In Johannesburg, especially after the recent Vaal Triangle uprisings, the state banned all public meetings including the launch of the ECC, so instead a ‘Spring Fair' was held to inaugurate the new peace movement.1


References

1 Letter from David Shandler for the ECC to Neil Kinnock, Leader of the Opposition, House of Commons, England, 8 July 1986. Historical Papers, University of the Witwatersrand, AG1977 - End Conscription Campaign, A4.2.2.

2 O'Leary, Derrick. ‘The Border between sanity and insanity: effects of the Border Wars on white South African society', unpublished Honours thesis, Department of History, University of the Witwatersrand, p. 4.

3 Ibid. p. 1

4 Ibid.

5 Phillips, M. ‘The End Conscription Campaign: 1983-1988: A Study of White Extra-parliamentary Opposition to Apartheid', Masters in Arts, Department of History, University of South Africa, 2002, p. 5.

6 Handwritten ECC timeline of resistance to apartheid, expansion of SADF and resistance to conscription. Historical Papers, University of the Witwatersrand, AG1977 - End Conscription Campaign, A1.

7 Ibid.

8 Ibid.

9 'War and Conscience in South Africa: the churches and conscientious objection', Catholic Institute for International Relations/Pax Christi, Russell Press, 1982, p. 39.

10 Letter from Laurie Nathan, Anita Kromberg and Richard Steele, ECC Festival Committee, to Bill Johnston, Episcopal Churchmen, USA. Historical Papers, University of the Witwatersrand, AG1977 - End Conscription Campaign, A4.1.2.

11 ‘The End Conscription Campaign - A Chronology' (until 1983).
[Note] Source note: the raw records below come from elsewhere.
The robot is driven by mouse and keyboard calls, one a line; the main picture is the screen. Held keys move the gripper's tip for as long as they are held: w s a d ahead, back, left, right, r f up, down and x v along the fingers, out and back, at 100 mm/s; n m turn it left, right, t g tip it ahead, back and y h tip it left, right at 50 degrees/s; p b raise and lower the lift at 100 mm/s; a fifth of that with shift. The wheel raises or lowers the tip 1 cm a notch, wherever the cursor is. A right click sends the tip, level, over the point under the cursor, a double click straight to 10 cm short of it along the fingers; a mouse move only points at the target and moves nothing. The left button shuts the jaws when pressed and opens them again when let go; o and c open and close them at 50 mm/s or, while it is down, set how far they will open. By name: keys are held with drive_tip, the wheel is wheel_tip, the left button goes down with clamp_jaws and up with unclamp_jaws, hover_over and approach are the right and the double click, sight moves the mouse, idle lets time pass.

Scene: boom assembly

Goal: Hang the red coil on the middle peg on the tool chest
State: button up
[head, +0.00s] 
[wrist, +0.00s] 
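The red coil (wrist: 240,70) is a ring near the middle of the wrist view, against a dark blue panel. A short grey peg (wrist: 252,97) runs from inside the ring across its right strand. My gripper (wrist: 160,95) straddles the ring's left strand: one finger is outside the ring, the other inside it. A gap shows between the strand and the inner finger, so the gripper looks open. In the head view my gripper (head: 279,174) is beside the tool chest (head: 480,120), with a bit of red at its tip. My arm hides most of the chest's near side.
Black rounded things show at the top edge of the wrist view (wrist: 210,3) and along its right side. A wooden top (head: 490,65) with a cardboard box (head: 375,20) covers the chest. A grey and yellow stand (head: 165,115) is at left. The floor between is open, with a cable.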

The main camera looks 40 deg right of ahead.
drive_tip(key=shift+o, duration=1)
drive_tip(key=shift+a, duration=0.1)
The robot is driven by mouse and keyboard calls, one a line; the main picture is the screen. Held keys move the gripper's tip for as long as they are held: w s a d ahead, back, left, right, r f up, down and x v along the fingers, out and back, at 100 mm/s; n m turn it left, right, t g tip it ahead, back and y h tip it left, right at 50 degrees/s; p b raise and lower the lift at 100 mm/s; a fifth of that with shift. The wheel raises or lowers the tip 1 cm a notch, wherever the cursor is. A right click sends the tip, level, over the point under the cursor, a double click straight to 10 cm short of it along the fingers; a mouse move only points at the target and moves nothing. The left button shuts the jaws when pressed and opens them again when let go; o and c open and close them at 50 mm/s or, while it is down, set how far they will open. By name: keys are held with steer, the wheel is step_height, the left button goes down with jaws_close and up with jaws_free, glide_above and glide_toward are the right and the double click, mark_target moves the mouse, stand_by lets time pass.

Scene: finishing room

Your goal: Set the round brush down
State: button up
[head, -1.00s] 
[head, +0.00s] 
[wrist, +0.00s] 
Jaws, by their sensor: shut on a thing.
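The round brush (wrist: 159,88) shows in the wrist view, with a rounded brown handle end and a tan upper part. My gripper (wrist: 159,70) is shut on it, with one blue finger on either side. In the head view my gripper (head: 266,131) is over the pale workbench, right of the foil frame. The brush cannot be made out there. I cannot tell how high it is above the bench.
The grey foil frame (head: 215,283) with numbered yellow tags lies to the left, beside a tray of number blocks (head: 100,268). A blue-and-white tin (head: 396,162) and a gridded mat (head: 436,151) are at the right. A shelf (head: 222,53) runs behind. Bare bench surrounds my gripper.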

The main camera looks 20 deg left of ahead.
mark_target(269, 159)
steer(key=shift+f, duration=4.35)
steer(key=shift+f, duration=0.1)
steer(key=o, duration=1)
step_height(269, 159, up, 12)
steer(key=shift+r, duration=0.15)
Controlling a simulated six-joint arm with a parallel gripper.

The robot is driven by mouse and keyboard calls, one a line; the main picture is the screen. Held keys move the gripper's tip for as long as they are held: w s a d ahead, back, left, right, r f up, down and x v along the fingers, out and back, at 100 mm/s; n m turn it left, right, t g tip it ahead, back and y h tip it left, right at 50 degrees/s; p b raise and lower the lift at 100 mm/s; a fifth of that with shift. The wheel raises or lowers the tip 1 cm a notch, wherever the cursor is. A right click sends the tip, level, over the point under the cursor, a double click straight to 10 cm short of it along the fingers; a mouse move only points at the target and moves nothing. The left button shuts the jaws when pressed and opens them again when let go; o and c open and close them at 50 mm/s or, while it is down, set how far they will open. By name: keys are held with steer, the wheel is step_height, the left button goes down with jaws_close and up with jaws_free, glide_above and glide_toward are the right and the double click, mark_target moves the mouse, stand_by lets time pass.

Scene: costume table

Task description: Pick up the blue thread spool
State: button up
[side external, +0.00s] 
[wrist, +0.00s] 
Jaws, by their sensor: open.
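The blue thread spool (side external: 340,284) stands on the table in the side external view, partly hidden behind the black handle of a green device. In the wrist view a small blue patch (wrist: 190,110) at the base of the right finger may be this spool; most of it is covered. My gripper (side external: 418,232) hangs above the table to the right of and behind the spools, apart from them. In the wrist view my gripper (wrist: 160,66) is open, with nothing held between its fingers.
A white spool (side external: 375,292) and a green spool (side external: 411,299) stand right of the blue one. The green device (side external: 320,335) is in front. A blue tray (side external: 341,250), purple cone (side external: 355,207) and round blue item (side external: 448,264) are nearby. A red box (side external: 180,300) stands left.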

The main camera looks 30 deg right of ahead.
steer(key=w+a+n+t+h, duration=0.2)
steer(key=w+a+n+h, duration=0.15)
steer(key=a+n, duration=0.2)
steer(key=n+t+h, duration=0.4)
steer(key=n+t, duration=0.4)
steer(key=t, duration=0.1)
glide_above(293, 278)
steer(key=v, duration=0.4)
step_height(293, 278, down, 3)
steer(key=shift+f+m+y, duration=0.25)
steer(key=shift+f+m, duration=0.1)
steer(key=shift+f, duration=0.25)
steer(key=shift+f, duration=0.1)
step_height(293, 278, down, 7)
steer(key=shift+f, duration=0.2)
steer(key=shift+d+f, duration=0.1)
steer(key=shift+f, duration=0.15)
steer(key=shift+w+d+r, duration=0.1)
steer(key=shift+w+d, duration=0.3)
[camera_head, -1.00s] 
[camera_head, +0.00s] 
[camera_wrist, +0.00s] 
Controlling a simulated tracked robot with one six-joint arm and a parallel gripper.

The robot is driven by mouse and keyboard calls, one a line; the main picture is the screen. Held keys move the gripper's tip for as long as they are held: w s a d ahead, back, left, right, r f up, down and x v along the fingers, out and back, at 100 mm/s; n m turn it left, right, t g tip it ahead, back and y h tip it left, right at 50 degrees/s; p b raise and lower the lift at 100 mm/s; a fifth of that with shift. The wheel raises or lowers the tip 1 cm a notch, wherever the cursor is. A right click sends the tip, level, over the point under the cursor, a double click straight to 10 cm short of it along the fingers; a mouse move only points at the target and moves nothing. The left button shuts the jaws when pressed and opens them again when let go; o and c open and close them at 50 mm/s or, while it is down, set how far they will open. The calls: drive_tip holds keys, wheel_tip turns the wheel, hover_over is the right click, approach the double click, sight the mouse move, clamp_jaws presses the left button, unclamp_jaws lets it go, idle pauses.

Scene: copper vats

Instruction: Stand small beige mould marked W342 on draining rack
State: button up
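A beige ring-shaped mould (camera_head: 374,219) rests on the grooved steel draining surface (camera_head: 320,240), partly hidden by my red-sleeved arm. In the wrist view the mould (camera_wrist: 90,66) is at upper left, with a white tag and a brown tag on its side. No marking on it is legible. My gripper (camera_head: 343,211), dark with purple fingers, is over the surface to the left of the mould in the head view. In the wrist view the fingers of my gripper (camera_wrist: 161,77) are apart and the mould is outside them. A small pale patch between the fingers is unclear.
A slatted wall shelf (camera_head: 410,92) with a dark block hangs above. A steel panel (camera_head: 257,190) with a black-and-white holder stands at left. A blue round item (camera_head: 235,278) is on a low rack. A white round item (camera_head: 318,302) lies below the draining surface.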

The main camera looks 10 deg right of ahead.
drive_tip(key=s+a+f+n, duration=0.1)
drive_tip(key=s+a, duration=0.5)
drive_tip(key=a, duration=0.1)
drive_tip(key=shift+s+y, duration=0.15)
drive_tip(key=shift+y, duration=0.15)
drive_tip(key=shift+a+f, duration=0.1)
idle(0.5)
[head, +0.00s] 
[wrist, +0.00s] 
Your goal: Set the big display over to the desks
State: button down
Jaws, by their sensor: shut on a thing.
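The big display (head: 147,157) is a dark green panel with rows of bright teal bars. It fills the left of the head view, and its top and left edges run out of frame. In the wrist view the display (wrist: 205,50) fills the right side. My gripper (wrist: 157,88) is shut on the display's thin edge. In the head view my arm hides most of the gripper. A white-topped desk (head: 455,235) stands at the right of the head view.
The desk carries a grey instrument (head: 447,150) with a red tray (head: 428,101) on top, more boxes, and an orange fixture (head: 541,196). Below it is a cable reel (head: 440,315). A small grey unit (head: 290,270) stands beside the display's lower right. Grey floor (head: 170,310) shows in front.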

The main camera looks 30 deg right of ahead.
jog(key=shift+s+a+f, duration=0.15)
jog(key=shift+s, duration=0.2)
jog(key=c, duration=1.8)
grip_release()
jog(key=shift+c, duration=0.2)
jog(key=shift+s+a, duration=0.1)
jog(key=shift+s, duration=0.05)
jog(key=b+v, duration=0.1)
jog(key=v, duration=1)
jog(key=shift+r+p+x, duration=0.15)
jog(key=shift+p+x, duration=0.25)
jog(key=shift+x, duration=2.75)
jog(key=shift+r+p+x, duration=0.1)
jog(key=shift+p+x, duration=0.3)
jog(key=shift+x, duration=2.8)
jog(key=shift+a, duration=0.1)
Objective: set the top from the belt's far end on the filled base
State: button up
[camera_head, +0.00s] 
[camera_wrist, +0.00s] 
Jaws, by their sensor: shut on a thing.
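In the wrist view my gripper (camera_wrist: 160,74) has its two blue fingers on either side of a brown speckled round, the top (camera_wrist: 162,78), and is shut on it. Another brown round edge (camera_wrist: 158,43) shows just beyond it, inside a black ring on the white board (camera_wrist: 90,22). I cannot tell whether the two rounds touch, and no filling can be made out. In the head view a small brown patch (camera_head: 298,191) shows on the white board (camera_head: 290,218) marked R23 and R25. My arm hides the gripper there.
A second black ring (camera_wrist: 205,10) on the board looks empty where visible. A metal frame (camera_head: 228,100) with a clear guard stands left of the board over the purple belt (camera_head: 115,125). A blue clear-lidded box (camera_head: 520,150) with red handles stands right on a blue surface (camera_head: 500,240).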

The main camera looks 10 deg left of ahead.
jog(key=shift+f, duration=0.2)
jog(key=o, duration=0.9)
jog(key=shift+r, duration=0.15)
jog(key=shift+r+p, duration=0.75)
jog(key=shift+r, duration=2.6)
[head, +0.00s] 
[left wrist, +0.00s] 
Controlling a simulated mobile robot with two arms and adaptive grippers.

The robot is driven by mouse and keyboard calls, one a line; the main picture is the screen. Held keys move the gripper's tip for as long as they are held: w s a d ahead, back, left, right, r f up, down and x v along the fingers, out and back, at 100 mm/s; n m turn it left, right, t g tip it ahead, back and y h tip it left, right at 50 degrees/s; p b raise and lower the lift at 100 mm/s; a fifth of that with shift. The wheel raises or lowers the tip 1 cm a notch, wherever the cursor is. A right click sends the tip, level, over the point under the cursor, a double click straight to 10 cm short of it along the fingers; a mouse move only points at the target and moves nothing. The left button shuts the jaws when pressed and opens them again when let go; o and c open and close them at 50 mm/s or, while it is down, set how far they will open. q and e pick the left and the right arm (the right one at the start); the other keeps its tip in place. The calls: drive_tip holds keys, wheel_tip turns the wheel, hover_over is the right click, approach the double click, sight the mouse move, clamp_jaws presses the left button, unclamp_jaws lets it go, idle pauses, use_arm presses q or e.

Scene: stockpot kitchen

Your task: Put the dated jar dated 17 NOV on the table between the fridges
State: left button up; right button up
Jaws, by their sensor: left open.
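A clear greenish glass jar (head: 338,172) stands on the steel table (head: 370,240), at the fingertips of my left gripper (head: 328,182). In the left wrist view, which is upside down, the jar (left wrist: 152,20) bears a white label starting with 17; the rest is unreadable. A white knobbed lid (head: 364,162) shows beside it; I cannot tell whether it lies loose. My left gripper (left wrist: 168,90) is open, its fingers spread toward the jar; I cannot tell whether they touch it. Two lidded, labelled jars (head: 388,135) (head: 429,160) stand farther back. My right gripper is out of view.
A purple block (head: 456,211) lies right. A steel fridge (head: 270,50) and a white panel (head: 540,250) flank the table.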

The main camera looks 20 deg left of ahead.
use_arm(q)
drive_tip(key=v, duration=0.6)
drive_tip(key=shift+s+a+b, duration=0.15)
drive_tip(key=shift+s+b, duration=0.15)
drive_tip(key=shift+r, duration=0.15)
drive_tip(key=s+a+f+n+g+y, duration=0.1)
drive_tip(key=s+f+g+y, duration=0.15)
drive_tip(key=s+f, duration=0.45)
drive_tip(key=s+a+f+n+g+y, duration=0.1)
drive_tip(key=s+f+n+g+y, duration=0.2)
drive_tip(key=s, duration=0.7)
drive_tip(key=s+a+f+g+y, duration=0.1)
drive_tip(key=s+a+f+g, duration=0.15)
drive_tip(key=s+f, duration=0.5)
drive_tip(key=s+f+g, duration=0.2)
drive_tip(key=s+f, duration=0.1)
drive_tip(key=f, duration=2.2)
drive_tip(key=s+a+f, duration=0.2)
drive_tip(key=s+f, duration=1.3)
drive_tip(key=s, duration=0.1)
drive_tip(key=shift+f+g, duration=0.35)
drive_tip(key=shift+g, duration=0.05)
Historical Papers, University of the Witwatersrand, AG1977 - End Conscription Campaign, A1.

12 List of ECC member organisations, October 1984. Historical Papers, University of the Witwatersrand, AG1977 - End Conscription Campaign, A1.

13 See Objector, October 1984. The South African History Archive (SAHA), AL 2457 - The Original SAHA Collection, E6.4.5.11.

14 Background to the Campaign. Historical Papers, University of the Witwatersrand, AG1977 - End Conscription Campaign, A1.